*What you will do*
Copy out, unchanged, the entries below from the "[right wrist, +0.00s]" line to the final line. Omit pictures.

═════ Extracted records

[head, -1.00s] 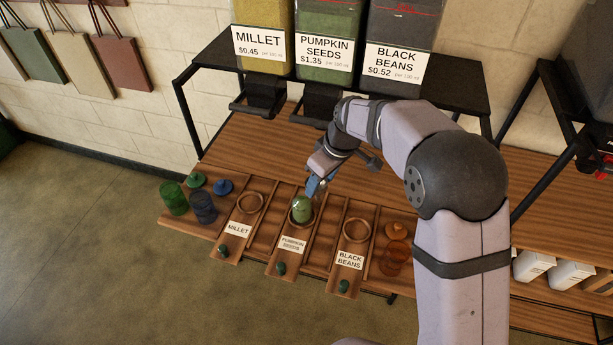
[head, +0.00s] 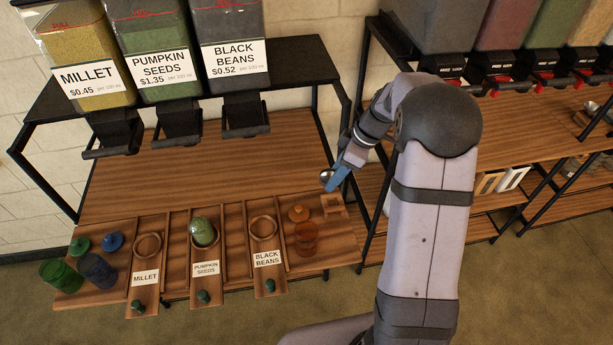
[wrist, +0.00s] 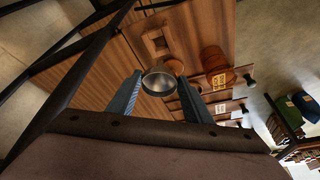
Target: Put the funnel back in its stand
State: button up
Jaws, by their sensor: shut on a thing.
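The funnel (head: 326,175) is a small shiny metal bowl shape held at the tips of my gripper (head: 333,181). In the wrist view the funnel (wrist: 160,83) sits between the two blue fingers, its round mouth facing the camera; its lower part is hidden. The stand (head: 333,205) is a small square wooden frame with an opening, at the right end of the bench. It also shows in the wrist view (wrist: 157,42), above the funnel in the picture. The funnel is held above the bench, apart from the stand.
An orange jar (head: 306,238) and its orange lid (head: 298,213) stand just left of the stand. Dispensers hang behind.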

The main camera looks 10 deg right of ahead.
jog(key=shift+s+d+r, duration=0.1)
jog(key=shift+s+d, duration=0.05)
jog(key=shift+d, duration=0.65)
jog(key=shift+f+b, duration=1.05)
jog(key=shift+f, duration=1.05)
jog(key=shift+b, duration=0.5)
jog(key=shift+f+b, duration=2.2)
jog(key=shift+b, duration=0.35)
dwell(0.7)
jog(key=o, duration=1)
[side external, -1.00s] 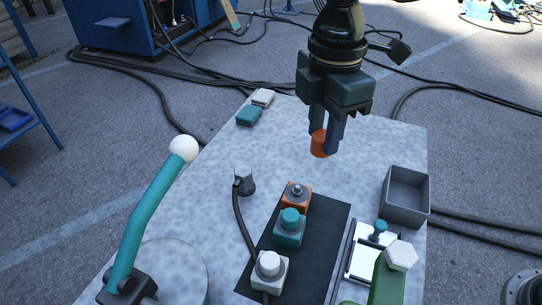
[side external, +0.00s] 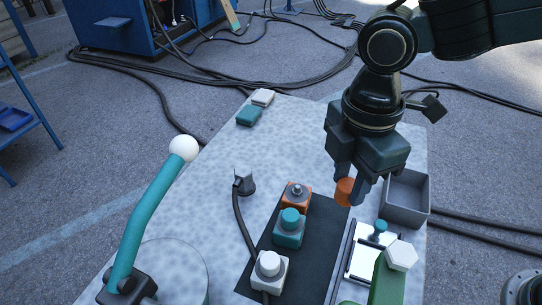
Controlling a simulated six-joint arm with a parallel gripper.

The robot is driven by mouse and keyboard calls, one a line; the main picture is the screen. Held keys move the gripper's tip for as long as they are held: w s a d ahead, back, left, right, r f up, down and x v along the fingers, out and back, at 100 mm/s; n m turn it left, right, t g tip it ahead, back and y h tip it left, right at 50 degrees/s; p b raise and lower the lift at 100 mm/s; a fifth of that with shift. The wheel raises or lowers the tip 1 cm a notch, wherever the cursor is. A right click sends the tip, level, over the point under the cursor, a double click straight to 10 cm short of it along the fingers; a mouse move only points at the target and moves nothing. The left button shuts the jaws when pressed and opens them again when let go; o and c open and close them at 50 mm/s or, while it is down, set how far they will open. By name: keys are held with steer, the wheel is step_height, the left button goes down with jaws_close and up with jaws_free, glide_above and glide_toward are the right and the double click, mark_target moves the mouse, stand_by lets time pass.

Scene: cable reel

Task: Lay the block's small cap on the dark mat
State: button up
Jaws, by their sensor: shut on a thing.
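My gripper (side external: 351,187) is shut on a small orange cap (side external: 345,191). It holds the cap above the table, over the far right corner of the dark mat as seen in the picture. The dark mat (side external: 318,235) lies flat on the table. An orange block (side external: 295,203) with a bare metal stud on top stands at the mat's far end. A teal block (side external: 289,235) with a teal cap and a white block (side external: 270,274) with a whitish cap stand nearer on the mat. The exact height of the held cap is hard to tell.
A grey open bin (side external: 405,212) stands just right of my gripper. A white-framed plate with a teal knob (side external: 377,231) and a green post with a white hexagonal top (side external: 401,255) stand right of the mat. A teal lever with a white ball (side external: 184,148) rises at left.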

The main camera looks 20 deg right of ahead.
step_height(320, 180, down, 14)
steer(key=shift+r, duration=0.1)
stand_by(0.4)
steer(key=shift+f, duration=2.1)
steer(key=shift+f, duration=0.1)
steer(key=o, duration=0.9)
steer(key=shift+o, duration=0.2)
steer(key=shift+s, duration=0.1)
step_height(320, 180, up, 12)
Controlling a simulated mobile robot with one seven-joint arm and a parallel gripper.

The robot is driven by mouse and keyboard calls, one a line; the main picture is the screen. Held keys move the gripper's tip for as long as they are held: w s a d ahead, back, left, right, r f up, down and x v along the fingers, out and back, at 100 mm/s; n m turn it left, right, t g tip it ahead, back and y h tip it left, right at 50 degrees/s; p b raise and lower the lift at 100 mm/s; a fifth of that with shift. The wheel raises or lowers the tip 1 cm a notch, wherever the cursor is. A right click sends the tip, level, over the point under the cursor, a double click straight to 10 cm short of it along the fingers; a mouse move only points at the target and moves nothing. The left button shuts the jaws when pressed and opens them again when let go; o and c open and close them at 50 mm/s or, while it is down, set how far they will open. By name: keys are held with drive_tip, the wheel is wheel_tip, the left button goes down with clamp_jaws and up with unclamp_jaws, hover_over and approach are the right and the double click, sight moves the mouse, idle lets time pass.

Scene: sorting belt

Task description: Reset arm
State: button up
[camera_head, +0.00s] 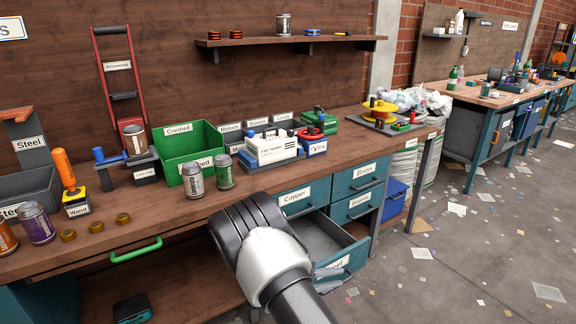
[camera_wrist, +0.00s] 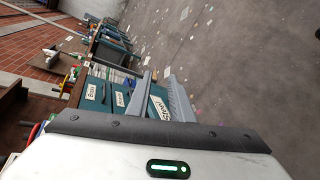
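My arm reaches up from the bottom of the head view, with a black and white wrist. In the wrist view, which is turned sideways, the white and black gripper housing fills the bottom. Teal drawer fronts (camera_wrist: 122,98) with "Brass" and "Steel" labels show beyond it.
The wooden workbench (camera_head: 150,222) holds cans, a green "Crushed" bin (camera_head: 190,146), a white-and-blue tester (camera_head: 270,148) and a yellow reel (camera_head: 380,106). The open drawer juts out beside my wrist. Scraps litter the otherwise open floor (camera_head: 480,245) at right.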

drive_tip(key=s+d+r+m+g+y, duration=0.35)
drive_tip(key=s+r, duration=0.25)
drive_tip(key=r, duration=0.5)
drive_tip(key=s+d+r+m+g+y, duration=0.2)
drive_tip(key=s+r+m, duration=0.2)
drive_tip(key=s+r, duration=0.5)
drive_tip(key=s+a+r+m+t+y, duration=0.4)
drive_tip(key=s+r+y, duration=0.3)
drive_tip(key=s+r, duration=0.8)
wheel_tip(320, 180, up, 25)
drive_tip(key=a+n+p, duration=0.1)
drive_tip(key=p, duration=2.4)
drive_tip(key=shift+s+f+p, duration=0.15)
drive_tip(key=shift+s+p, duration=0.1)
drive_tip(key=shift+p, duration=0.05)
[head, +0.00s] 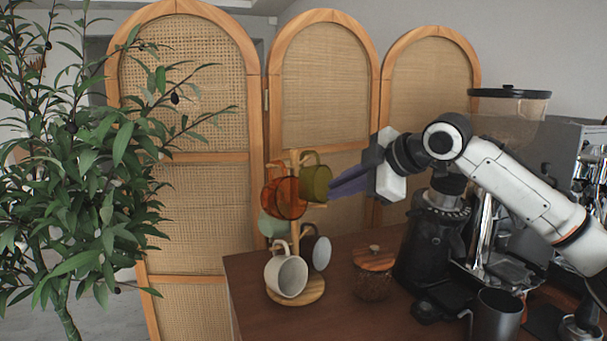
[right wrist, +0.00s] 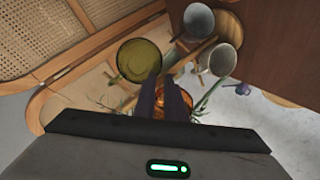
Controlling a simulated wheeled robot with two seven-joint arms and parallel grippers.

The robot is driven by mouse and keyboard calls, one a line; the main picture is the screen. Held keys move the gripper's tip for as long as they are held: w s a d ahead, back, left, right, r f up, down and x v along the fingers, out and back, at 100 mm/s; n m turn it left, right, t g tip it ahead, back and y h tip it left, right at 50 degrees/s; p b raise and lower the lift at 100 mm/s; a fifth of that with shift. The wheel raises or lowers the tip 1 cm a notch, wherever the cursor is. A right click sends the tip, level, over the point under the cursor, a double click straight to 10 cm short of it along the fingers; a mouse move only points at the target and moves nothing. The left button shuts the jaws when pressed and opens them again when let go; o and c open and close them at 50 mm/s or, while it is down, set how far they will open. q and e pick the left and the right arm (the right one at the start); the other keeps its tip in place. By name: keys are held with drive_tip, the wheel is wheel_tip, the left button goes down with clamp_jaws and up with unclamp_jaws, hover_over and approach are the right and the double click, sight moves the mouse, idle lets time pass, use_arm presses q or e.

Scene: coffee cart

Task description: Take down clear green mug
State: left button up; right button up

══════════

*Task answer*
[right wrist, +0.00s] 
Controlling a simulated wheeled robot with two seven-joint arms and parallel grippers.

The robot is driven by mouse and keyboard calls, one a line; the main picture is the screen. Held keys move the gripper's tip for as long as they are held: w s a d ahead, back, left, right, r f up, down and x v along the fingers, out and back, at 100 mm/s; n m turn it left, right, t g tip it ahead, back and y h tip it left, right at 50 degrees/s; p b raise and lower the lift at 100 mm/s; a fifth of that with shift. The wheel raises or lowers the tip 1 cm a notch, wherever the cursor is. A right click sends the tip, level, over the point under the cursor, a double click straight to 10 cm short of it along the fingers; a mouse move only points at the target and moves nothing. The left button shuts the jaws when pressed and opens them again when let go; o and c open and close them at 50 mm/s or, while it is down, set how far they will open. q and e pick the left and the right arm (the right one at the start); the other keeps its tip in place. By name: keys are held with drive_tip, the wheel is wheel_tip, the left button goes down with clamp_jaws and up with unclamp_jaws, hover_over and approach are the right and the double click, sight moves the mouse, idle lets time pass, use_arm presses q or e.

Scene: coffee cart

Task description: Take down clear green mug
State: left button up; right button up

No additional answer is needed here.